Die Wände der Flügelbauten zeigen das Fachwerk in einer recht neuzeitlich wirkenden, aber primitiven Ausführung. Das Fachwerk des Zwerchhauses hingegen erscheint in der für das 17. Jahrhundert charakteristischen, südmittel- und westdeutschen Vorbildern folgenden Entwicklungsphase. Die Hauptschauseite, die südliche, hat im Erdgeschoß außer besonderen Gewändeständern für die Durchfahrt westlich fünf und östlich vier Ständer auf je einer Schwelle. Die Schwelle im Ostteil liegt auf einer Ziegelrollschicht auf. Der vierte Ständer von Osten und die Gewändeständer stehen auf der Sockelmauer. Im Westen ist die Wand von zwei Fenstern durchbrochen. Ursprünglich waren hier wie noch jetzt im Ostteil wohl zwei Riegelzonen vorhanden. Von dieser Verriegelung zeigt sich im Westteil aber nur in den Brustriegeln der zwei Fenster ein Rest. Nach Spuren von Streben im fünften Ständer vom Westen zu urteilen, ist das Fachwerk hier ursprünglich etwas anders durchgebildet gewesen als im Ostteil. Jetzt sind im Westteil als Ersatz der älteren Verstrebung symmetrisch zueinander im westlichen und im vorletzten Gefache zwei kurze Fußbänder vorhanden, die aber wegen ihrer ungenügenden Länge aus dem Verband geraten sind. Im östlichen Teil erscheinen nur zwei symmetrische Kopfbänder. Das Rähm geht durch die ganze Gebäudelänge. An den Ständern sind Störungen und Veränderungen zu beobachten, der östlichste reicht nicht mehr bis unten und steht kaum noch im Verband. Die Durchfahrt ist durch ein besonderes Sturzholz unter dem Rähm und zwei mit Versatz angeschlossene Kopfbänder gebildet. Die drei Holzteile sind zu einem rundlichen Korbbogen ausgesägt und bilden mit den zugehörigen Ständern das Gewände für eine zweiflügelige Brettertür, die ihrerseits eine Fußgängeröffnung freiläßt. Oberhalb des Rähms treten zwischen leicht profilierten Füllbrettern über den Ständern Sparrenköpfe vor und über der Durchfahrt vier Balkenköpfe. Auf diesen, die zwischen sich ausgekehlte Füllhölzer haben, liegt das profilierte Schwellholz des Zwerchgiebels. Dieser ist durch zwei Außen- und zwei Mittelständer vertikal und bis zur Grundlinie des abermals vorspringenden Giebeldreiecks durch eine Riegelzone und ein Rähm quergeteilt. Die Mittelständer rahmen ein Fenster und unterhalb der Riegelzone links und rechts je ein Netzwerk aus Parallelogramm und Andreaskreuz, gebildet von fußbandartigen Hölzern, während in der Mitte unter dem Fenster ein Parallelogramm erscheint.

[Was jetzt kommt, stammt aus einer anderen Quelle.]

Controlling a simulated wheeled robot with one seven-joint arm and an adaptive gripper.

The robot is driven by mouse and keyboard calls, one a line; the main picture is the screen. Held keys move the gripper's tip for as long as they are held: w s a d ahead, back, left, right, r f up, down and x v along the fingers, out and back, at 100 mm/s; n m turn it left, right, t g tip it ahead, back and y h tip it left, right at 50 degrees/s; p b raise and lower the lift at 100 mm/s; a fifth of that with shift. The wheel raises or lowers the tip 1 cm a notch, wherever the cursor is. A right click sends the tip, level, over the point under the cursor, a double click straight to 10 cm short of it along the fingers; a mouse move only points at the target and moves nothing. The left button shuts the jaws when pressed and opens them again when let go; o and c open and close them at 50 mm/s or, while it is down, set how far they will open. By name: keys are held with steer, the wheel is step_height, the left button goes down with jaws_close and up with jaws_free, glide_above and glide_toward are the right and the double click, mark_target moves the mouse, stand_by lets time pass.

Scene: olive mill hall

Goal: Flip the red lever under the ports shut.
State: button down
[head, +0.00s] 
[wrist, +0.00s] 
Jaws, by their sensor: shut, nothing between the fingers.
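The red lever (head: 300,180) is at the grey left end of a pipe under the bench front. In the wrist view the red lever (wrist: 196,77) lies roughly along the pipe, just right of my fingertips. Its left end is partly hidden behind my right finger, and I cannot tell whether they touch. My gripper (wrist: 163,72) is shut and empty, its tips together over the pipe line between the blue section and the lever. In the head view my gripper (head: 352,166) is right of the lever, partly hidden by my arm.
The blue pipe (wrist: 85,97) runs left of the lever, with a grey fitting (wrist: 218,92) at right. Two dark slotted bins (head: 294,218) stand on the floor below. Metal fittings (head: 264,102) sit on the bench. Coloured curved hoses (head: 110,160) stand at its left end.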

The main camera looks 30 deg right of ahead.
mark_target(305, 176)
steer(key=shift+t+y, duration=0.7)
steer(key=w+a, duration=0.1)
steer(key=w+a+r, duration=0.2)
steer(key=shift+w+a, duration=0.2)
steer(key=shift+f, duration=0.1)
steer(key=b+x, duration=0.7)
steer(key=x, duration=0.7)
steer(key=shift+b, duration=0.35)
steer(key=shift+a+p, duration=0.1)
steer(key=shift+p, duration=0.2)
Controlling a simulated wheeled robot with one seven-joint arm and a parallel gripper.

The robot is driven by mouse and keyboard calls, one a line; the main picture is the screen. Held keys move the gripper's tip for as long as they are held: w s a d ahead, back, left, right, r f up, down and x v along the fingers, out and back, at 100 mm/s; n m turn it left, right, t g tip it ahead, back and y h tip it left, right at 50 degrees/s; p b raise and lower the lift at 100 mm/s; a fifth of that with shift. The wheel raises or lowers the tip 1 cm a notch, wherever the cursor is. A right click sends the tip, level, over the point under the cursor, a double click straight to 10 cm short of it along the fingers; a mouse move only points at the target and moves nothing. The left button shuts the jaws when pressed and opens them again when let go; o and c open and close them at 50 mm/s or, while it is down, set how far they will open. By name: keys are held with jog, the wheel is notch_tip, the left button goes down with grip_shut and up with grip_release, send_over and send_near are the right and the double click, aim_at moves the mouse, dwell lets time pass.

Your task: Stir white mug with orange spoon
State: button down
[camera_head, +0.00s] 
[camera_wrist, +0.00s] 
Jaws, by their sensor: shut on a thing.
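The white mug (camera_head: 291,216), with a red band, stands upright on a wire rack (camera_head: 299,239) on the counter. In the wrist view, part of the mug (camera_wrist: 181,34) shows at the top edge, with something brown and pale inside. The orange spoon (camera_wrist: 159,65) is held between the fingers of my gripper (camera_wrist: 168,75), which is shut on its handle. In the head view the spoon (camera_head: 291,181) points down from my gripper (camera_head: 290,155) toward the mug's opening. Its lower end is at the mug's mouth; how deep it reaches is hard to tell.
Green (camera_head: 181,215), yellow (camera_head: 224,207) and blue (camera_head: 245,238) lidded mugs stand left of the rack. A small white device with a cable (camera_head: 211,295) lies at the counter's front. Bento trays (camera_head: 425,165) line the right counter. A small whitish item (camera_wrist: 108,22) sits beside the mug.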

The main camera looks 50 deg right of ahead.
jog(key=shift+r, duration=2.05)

Oberhalb des Rähms kommen die vier Balkenköpfe des Spitzbodens über der Giebelstube hervor und leicht vorkragend darüber die Schwelle des Giebeldreiecks mit Sparren, Aufschieblingen, zwei kurzen Ständern bis zur Höhe eines Kehlbalkens und einem aus zwei verschobenen Andreaskreuzen gebildeten Netzwerk unter der Giebelspitze. Zwischen Kehlbalken, Mittelständern und Giebelschwelle ist ein ähnliches Parallelogramm wie unter dem Fenster eingefügt. Die das Fenster rahmenden Ständer stehen leicht vor der Wandfläche und bilden mithin eine sogenannte Erkerung, die ihrerseits an die Vorkragung des Giebeldreiecks stößt.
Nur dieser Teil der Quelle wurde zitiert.